#### PROVIDED ENTRIES ####
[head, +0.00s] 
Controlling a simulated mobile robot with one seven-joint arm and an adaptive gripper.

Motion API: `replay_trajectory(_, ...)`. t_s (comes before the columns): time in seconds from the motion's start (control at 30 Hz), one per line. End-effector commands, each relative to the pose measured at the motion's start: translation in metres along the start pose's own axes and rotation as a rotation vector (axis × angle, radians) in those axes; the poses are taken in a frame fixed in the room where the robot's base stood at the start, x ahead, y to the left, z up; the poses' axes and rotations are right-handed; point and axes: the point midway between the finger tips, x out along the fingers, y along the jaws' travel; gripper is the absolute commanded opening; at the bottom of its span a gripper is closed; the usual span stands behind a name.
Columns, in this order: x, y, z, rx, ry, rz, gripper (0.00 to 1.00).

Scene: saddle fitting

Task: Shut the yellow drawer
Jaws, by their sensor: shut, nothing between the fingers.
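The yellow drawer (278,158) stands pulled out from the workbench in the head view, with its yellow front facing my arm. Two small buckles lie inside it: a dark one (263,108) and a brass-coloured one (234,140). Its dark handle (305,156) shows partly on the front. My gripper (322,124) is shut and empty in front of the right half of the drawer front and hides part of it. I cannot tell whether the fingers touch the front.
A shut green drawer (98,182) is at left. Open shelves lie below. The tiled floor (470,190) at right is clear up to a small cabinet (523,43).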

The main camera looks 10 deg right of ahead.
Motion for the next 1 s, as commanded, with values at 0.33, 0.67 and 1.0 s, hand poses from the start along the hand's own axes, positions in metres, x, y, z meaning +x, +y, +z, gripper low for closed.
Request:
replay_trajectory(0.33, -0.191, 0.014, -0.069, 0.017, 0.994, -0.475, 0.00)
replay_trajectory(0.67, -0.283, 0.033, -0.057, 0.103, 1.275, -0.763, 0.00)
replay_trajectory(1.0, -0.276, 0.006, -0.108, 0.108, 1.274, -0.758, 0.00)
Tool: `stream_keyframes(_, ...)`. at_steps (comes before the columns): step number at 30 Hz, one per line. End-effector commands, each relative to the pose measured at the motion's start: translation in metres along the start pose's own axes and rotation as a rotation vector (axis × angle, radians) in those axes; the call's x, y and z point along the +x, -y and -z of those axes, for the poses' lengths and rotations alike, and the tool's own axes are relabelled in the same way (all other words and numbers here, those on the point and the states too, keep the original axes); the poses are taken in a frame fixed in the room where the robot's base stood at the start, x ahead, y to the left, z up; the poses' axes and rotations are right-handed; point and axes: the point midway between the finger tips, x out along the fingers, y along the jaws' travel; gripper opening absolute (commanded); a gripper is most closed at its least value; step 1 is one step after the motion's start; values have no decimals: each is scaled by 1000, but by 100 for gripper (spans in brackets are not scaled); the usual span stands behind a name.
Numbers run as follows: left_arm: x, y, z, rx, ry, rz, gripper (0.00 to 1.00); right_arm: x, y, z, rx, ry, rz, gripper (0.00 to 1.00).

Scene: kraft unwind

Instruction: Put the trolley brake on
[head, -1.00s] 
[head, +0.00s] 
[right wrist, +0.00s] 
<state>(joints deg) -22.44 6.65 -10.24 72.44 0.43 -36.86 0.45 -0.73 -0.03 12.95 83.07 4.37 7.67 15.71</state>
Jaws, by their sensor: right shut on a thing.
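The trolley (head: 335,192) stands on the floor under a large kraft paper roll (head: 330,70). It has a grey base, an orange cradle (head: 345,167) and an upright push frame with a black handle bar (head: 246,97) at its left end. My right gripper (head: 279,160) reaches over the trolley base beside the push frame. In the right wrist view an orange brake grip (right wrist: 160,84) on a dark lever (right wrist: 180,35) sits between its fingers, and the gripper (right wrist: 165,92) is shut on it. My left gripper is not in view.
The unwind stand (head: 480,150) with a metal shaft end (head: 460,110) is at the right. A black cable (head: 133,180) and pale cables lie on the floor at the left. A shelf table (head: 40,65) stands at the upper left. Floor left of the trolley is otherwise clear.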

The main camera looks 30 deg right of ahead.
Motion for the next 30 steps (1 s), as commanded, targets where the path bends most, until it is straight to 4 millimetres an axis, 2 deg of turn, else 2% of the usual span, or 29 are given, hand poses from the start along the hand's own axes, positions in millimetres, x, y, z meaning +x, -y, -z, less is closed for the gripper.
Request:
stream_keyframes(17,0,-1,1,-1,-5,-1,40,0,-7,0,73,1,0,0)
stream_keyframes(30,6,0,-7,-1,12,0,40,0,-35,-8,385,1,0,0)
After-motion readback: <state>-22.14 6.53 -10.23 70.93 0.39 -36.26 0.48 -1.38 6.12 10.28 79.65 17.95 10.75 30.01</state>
####
TASK REQUIREMENTS: Using the entries above, please restate each one word for word.

SOLUTION FOR THIS EXERCISE:
[head, +0.00s] 
Controlling a simulated mobile robot with one seven-joint arm and an adaptive gripper.

Motion API: `replay_trajectory(_, ...)`. t_s (comes before the columns): time in seconds from the motion's start (control at 30 Hz), one per line. End-effector commands, each relative to the pose measured at the motion's start: translation in metres along the start pose's own axes and rotation as a rotation vector (axis × angle, radians) in those axes; the poses are taken in a frame fixed in the room where the robot's base stood at the start, x ahead, y to the left, z up; the poses' axes and rotations are right-handed; point and axes: the point midway between the finger tips, x out along the fingers, y along the jaws' travel; gripper is the absolute commanded opening; at the bottom of its span a gripper is closed; the usual span stands behind a name.
Columns, in this order: x, y, z, rx, ry, rz, gripper (0.00 to 1.00).

Scene: saddle fitting

Task: Shut the yellow drawer
Jaws, by their sensor: shut, nothing between the fingers.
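The yellow drawer (278,158) stands pulled out from the workbench in the head view, with its yellow front facing my arm. Two small buckles lie inside it: a dark one (263,108) and a brass-coloured one (234,140). Its dark handle (305,156) shows partly on the front. My gripper (322,124) is shut and empty in front of the right half of the drawer front and hides part of it. I cannot tell whether the fingers touch the front.
A shut green drawer (98,182) is at left. Open shelves lie below. The tiled floor (470,190) at right is clear up to a small cabinet (523,43).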

The main camera looks 10 deg right of ahead.
Motion for the next 1 s, as commanded, with values at 0.33, 0.67 and 1.0 s, hand poses from the start along the hand's own axes, positions in metres, x, y, z meaning +x, +y, +z, gripper low for closed.
Request:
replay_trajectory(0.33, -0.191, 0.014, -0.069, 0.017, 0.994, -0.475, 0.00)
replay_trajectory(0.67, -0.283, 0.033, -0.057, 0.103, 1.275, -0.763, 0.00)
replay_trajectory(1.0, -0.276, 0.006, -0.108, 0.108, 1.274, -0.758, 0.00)
Tool: `stream_keyframes(_, ...)`. at_steps (comes before the columns): step number at 30 Hz, one per line. End-effector commands, each relative to the pose measured at the motion's start: translation in metres along the start pose's own axes and rotation as a rotation vector (axis × angle, radians) in those axes; the call's x, y and z point along the +x, -y and -z of those axes, for the poses' lengths and rotations alike, and the tool's own axes are relabelled in the same way (all other words and numbers here, those on the point and the states too, keep the original axes); the poses are taken in a frame fixed in the room where the robot's base stood at the start, x ahead, y to the left, z up; the poses' axes and rotations are right-handed; point and axes: the point midway between the finger tips, x out along the fingers, y along the jaws' travel; gripper opening absolute (commanded); a gripper is most closed at its least value; step 1 is one step after the motion's start; values have no decimals: each is scaled by 1000, but by 100 for gripper (spans in brackets are not scaled); the usual span stands behind a name.
Numbers run as follows: left_arm: x, y, z, rx, ry, rz, gripper (0.00 to 1.00); right_arm: x, y, z, rx, ry, rz, gripper (0.00 to 1.00).

Scene: kraft unwind

Instruction: Put the trolley brake on
[head, -1.00s] 
[head, +0.00s] 
[right wrist, +0.00s] 
<state>(joints deg) -22.44 6.65 -10.24 72.44 0.43 -36.86 0.45 -0.73 -0.03 12.95 83.07 4.37 7.67 15.71</state>
Jaws, by their sensor: right shut on a thing.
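The trolley (head: 335,192) stands on the floor under a large kraft paper roll (head: 330,70). It has a grey base, an orange cradle (head: 345,167) and an upright push frame with a black handle bar (head: 246,97) at its left end. My right gripper (head: 279,160) reaches over the trolley base beside the push frame. In the right wrist view an orange brake grip (right wrist: 160,84) on a dark lever (right wrist: 180,35) sits between its fingers, and the gripper (right wrist: 165,92) is shut on it. My left gripper is not in view.
The unwind stand (head: 480,150) with a metal shaft end (head: 460,110) is at the right. A black cable (head: 133,180) and pale cables lie on the floor at the left. A shelf table (head: 40,65) stands at the upper left. Floor left of the trolley is otherwise clear.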

The main camera looks 30 deg right of ahead.
Motion for the next 30 steps (1 s), as commanded, targets where the path bends most, until it is straight to 4 millimetres an axis, 2 deg of turn, else 2% of the usual span, or 29 are given, hand poses from the start along the hand's own axes, positions in millimetres, x, y, z meaning +x, -y, -z, less is closed for the gripper.
Request:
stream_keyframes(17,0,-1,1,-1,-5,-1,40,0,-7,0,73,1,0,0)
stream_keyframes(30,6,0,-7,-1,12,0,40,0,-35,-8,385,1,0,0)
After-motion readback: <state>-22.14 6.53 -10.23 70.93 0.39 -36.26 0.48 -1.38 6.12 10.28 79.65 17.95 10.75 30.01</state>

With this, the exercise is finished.